- **Requirements**: Set down the full listing exactly, character for character.

- **Records for processing**:

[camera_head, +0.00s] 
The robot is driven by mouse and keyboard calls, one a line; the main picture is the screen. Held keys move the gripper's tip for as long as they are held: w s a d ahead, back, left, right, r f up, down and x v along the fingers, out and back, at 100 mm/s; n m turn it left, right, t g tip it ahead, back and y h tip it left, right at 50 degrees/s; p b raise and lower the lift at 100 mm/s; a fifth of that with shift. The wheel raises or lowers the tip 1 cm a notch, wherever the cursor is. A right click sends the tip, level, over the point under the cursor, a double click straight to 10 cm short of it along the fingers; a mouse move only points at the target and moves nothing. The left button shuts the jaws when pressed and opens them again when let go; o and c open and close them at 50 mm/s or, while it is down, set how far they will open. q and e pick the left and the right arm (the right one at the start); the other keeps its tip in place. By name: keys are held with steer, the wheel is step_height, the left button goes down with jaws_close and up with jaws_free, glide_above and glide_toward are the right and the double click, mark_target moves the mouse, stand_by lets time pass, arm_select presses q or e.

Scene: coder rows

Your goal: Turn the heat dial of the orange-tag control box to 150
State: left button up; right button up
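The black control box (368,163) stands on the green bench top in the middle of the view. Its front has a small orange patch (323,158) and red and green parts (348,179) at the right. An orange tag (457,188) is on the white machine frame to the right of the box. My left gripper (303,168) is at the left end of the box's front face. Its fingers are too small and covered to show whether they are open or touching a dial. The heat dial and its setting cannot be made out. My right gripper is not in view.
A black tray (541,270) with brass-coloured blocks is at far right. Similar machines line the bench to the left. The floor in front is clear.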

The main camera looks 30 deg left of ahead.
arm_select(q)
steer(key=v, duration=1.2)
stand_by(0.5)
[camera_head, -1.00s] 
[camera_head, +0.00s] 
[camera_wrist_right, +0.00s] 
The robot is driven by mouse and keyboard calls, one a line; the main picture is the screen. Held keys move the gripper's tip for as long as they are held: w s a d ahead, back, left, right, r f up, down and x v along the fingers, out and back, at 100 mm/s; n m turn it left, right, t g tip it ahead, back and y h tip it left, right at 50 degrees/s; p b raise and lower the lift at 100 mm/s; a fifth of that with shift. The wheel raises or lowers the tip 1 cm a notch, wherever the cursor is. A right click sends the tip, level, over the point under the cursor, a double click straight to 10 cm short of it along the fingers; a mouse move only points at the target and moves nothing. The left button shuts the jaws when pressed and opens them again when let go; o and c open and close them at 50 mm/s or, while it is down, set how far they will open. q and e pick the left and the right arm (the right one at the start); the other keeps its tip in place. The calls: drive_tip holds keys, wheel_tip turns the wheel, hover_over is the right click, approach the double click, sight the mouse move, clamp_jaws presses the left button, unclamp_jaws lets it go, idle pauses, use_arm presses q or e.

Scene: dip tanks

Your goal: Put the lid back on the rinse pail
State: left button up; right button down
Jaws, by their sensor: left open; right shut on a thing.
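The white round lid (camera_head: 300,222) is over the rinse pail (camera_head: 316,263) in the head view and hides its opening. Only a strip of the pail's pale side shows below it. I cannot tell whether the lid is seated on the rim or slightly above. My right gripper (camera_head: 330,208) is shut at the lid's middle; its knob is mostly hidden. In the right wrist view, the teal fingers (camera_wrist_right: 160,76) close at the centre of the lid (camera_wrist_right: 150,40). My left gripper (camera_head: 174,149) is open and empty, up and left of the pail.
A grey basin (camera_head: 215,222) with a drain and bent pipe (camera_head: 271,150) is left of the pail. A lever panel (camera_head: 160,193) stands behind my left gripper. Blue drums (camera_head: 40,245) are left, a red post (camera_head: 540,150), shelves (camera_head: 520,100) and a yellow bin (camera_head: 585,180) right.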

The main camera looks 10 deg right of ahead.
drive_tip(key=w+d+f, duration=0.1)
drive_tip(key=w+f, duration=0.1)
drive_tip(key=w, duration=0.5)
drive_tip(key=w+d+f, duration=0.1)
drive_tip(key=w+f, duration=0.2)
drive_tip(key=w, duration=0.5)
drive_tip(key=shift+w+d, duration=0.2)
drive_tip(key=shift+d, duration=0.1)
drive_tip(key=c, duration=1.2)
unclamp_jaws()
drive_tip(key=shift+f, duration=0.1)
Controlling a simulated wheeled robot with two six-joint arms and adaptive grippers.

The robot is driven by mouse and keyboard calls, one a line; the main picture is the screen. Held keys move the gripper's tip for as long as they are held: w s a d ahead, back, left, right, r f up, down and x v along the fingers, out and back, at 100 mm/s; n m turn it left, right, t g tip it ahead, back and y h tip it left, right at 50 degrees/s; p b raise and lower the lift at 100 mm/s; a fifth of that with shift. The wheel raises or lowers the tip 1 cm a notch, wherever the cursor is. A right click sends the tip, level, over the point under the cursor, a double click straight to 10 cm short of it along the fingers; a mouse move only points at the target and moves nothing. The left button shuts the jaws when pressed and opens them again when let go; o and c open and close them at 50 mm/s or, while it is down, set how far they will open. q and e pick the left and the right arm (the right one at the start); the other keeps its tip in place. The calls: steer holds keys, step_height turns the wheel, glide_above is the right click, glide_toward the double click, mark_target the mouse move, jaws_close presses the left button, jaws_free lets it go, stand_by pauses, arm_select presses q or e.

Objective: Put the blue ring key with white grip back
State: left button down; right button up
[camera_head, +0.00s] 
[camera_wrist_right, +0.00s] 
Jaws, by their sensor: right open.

- **Correct answer**:
[camera_head, +0.00s] 
The robot is driven by mouse and keyboard calls, one a line; the main picture is the screen. Held keys move the gripper's tip for as long as they are held: w s a d ahead, back, left, right, r f up, down and x v along the fingers, out and back, at 100 mm/s; n m turn it left, right, t g tip it ahead, back and y h tip it left, right at 50 degrees/s; p b raise and lower the lift at 100 mm/s; a fifth of that with shift. The wheel raises or lowers the tip 1 cm a notch, wherever the cursor is. A right click sends the tip, level, over the point under the cursor, a double click straight to 10 cm short of it along the fingers; a mouse move only points at the target and moves nothing. The left button shuts the jaws when pressed and opens them again when let go; o and c open and close them at 50 mm/s or, while it is down, set how far they will open. q and e pick the left and the right arm (the right one at the start); the other keeps its tip in place. By name: keys are held with steer, the wheel is step_height, the left button goes down with jaws_close and up with jaws_free, glide_above and glide_toward are the right and the double click, mark_target moves the mouse, stand_by lets time pass, arm_select presses q or e.

Scene: coder rows

Your goal: Turn the heat dial of the orange-tag control box to 150
State: left button up; right button up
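The black control box (368,163) stands on the green bench top in the middle of the view. Its front has a small orange patch (323,158) and red and green parts (348,179) at the right. An orange tag (457,188) is on the white machine frame to the right of the box. My left gripper (303,168) is at the left end of the box's front face. Its fingers are too small and covered to show whether they are open or touching a dial. The heat dial and its setting cannot be made out. My right gripper is not in view.
A black tray (541,270) with brass-coloured blocks is at far right. Similar machines line the bench to the left. The floor in front is clear.

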The main camera looks 30 deg left of ahead.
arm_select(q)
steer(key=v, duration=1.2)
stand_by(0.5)
[camera_head, -1.00s] 
[camera_head, +0.00s] 
[camera_wrist_right, +0.00s] 
The robot is driven by mouse and keyboard calls, one a line; the main picture is the screen. Held keys move the gripper's tip for as long as they are held: w s a d ahead, back, left, right, r f up, down and x v along the fingers, out and back, at 100 mm/s; n m turn it left, right, t g tip it ahead, back and y h tip it left, right at 50 degrees/s; p b raise and lower the lift at 100 mm/s; a fifth of that with shift. The wheel raises or lowers the tip 1 cm a notch, wherever the cursor is. A right click sends the tip, level, over the point under the cursor, a double click straight to 10 cm short of it along the fingers; a mouse move only points at the target and moves nothing. The left button shuts the jaws when pressed and opens them again when let go; o and c open and close them at 50 mm/s or, while it is down, set how far they will open. q and e pick the left and the right arm (the right one at the start); the other keeps its tip in place. The calls: drive_tip holds keys, wheel_tip turns the wheel, hover_over is the right click, approach the double click, sight the mouse move, clamp_jaws presses the left button, unclamp_jaws lets it go, idle pauses, use_arm presses q or e.

Scene: dip tanks

Your goal: Put the lid back on the rinse pail
State: left button up; right button down
Jaws, by their sensor: left open; right shut on a thing.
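The white round lid (camera_head: 300,222) is over the rinse pail (camera_head: 316,263) in the head view and hides its opening. Only a strip of the pail's pale side shows below it. I cannot tell whether the lid is seated on the rim or slightly above. My right gripper (camera_head: 330,208) is shut at the lid's middle; its knob is mostly hidden. In the right wrist view, the teal fingers (camera_wrist_right: 160,76) close at the centre of the lid (camera_wrist_right: 150,40). My left gripper (camera_head: 174,149) is open and empty, up and left of the pail.
A grey basin (camera_head: 215,222) with a drain and bent pipe (camera_head: 271,150) is left of the pail. A lever panel (camera_head: 160,193) stands behind my left gripper. Blue drums (camera_head: 40,245) are left, a red post (camera_head: 540,150), shelves (camera_head: 520,100) and a yellow bin (camera_head: 585,180) right.

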The main camera looks 10 deg right of ahead.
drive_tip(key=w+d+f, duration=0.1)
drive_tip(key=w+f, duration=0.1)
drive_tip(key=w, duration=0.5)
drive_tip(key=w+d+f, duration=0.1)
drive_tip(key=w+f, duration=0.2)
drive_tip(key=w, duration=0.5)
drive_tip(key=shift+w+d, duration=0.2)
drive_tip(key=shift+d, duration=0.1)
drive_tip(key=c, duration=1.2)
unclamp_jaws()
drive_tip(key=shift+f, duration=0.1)
Controlling a simulated wheeled robot with two six-joint arms and adaptive grippers.

The robot is driven by mouse and keyboard calls, one a line; the main picture is the screen. Held keys move the gripper's tip for as long as they are held: w s a d ahead, back, left, right, r f up, down and x v along the fingers, out and back, at 100 mm/s; n m turn it left, right, t g tip it ahead, back and y h tip it left, right at 50 degrees/s; p b raise and lower the lift at 100 mm/s; a fifth of that with shift. The wheel raises or lowers the tip 1 cm a notch, wherever the cursor is. A right click sends the tip, level, over the point under the cursor, a double click straight to 10 cm short of it along the fingers; a mouse move only points at the target and moves nothing. The left button shuts the jaws when pressed and opens them again when let go; o and c open and close them at 50 mm/s or, while it is down, set how far they will open. q and e pick the left and the right arm (the right one at the start); the other keeps its tip in place. The calls: steer holds keys, step_height turns the wheel, glide_above is the right click, glide_toward the double click, mark_target the mouse move, jaws_close presses the left button, jaws_free lets it go, stand_by pauses, arm_select presses q or e.

Objective: Put the blue ring key with white grip back
State: left button down; right button up
[camera_head, +0.00s] 
[camera_wrist_right, +0.00s] 
Jaws, by their sensor: right open.

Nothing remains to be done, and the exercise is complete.